以前、曹操が移民により河北の人口を補った事があったため、隴西・天水・南安の3郡は
動揺していた。張既は3郡出身の官吏や将校に暇を与え、住家を修理させて水碓を支給した。
このため民心は安定した。
曹操は漢中からの撤兵を考えたが、劉備が武都の氐族を味方につけて、関中に圧力を
かけてくる事を心配して、張既にどうすれば良いか質問した。張既は「氐族を北方に移住させ、
劉備から避けさせれば良いでしょう」と答えた。曹操はこれに従い張既に命じて、武都の5万人の
氐族の部落を扶風・天水に住まわせた。
曹丕(文帝)が王位に就き、涼州が再び設置されると、安定太守の雛岐を刺史に当てたが、
4郡の有力者達はそれに従おうとせず、任命された郡太守を追放したり捕虜にしたりした。

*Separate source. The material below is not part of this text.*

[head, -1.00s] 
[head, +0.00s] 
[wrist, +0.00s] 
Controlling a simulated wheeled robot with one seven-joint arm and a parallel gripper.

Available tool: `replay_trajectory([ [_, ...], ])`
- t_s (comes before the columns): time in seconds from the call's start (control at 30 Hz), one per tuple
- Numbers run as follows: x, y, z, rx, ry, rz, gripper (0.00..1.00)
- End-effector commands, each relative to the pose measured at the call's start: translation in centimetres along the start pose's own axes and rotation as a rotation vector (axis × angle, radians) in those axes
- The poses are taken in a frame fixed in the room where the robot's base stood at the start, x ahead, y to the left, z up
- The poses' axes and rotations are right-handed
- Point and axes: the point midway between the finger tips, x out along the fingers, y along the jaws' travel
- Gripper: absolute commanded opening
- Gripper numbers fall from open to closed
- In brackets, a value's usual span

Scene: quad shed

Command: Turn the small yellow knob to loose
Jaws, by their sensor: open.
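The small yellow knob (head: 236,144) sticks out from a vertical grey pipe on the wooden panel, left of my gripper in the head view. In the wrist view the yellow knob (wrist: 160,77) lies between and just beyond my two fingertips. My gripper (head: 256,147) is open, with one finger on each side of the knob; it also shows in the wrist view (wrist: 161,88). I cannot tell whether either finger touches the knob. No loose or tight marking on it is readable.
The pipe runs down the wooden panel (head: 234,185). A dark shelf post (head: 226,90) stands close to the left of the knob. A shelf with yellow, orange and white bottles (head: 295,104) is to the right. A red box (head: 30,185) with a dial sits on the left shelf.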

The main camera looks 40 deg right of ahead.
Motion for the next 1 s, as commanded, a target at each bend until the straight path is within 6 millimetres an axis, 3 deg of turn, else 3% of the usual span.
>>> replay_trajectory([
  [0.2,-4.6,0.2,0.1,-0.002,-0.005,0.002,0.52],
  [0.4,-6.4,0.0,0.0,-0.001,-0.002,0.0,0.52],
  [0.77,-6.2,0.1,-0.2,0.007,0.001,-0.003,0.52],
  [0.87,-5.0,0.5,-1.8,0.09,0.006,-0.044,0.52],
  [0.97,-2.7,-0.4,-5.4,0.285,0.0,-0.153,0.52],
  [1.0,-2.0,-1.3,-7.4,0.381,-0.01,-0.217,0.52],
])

張既は蘇則に協力し、功績を立てさせた。都郷侯に封じられた。
張既は雍州・涼州を十数年もの間よく治め、その統治の評判は良かった。
以前の上司であった徐英とは仲良くする事はできなかったが、張既は以前の恨みを棄てて
付き合いを持とうと努めたため、高貴な身分となった張既に謙らなかった徐英と共に、その態度を
讃えられたという(『魏略』)。
三国志演義では、わずかに名前が登場するのみの人物だが、正史ではその治績を多大に
伝えている。かなりの人物だったようだ。